Amy Winehouse Has Died.

  I know a lot of people expected it. I know a lot of people don't care, thinking she was less of a person for various reasons. As a fan of her music, it STILL hurt to come home and find out she was found dead in her apartment. It broke my heart because I truly hoped she'd fight and come out clean and ready to record again. I have been off and online all day long, lurking, replying, and just seeing things from both sides. There are a lot of people out there who think they're extra cool for being snide. There's nothing I can do about stupidity, but I WILL express how I feel.

  There was nothing sub-par about Miss Winehouse to me.
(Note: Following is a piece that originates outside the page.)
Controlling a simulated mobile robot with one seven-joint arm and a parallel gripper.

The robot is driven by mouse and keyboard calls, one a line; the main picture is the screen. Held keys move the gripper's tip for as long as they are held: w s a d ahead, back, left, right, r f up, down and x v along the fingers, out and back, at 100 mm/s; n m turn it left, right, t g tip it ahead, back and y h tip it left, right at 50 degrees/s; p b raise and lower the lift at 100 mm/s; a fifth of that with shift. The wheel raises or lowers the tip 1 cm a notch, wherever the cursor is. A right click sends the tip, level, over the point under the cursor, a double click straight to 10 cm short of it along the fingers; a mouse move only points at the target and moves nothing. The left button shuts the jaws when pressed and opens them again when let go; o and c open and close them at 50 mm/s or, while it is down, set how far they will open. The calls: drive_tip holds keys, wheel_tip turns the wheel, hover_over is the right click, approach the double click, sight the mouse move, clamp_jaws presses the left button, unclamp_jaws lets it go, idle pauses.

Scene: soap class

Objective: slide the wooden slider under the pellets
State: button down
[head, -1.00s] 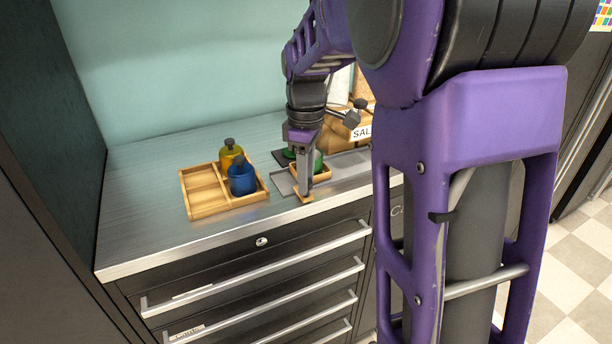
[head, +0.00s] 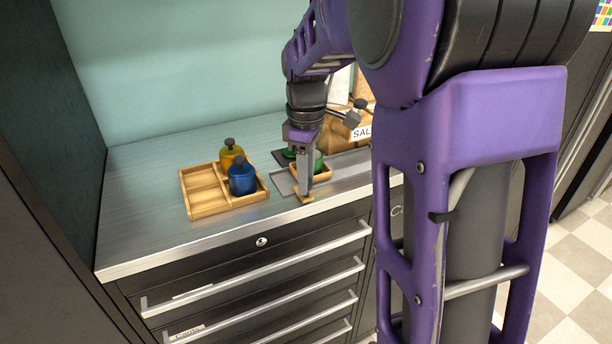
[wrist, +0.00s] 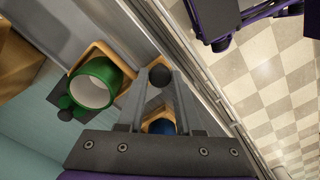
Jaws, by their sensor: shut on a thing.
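My gripper (head: 304,194) points down at the counter's front edge, shut on the wooden slider. The small wooden end of the wooden slider (head: 306,199) shows at the fingertips; most of it is hidden. In the wrist view a dark round knob (wrist: 160,75) sits at the fingertips, and a blue round thing shows between the fingers. A green cup (wrist: 93,83) with a pale inside stands in a wooden frame (wrist: 92,50) beside the fingers; in the head view the green cup (head: 318,160) is partly behind my gripper. I cannot make out any pellets.
A wooden tray (head: 203,197) stands to the left on the metal counter, holding a yellow pot (head: 230,157) and a blue pot (head: 242,180). The counter's left part is clear.

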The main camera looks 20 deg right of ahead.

I heard the sounds of music I'd grown up with all my life. I heard modern-day sounds mixed in with 60s ballads and coffee-house vibes. When I listened to Amy, chills ran up my spine. Suddenly, I had the power to forget ex-boyfriends. I had the power to do anything I wanted. I was cool by myself as long as Amy crooned in my ears. There was something about her voice that blinded me for just a small moment in time. She took me to places in my head, I guess you could say.

  Yes, we all know about her drug and alcohol addictions. We all know about her stints with husband Blake, about her missed shows, about almost every little controversy hidden in her tall bee-hived and b-flowered hair with those oh-so-slick painted up cat eyes. We watched her on beaches, in the street, and in her house singing silly, but controversial songs about racial slurs. She was a very imperfect person who lived a long, hard life. While we all can assume what happened, I just feel like maybe her body just couldn't take any more pain. We don't know everything that went on in her life. I just hate that people have to make so many ugly comments and jokes about her. Or that they're so upset that she's in the 27 club. But alas, this is the Internet. You cannot stop millions of people from saying the things they've said. As a fan, I will only say nice things. I loved Amy the musician, not Amy the addict. I simply felt sorrow for her and hoped things would change. I know that sounds ugly. It's harsh. How can I be a fan, if I don't love all sides of her? To me, that's the side that kept her talent away from us. It's not to be uncaring and not give a thought to her suffering. It's frustration. It's also not knowing every detail.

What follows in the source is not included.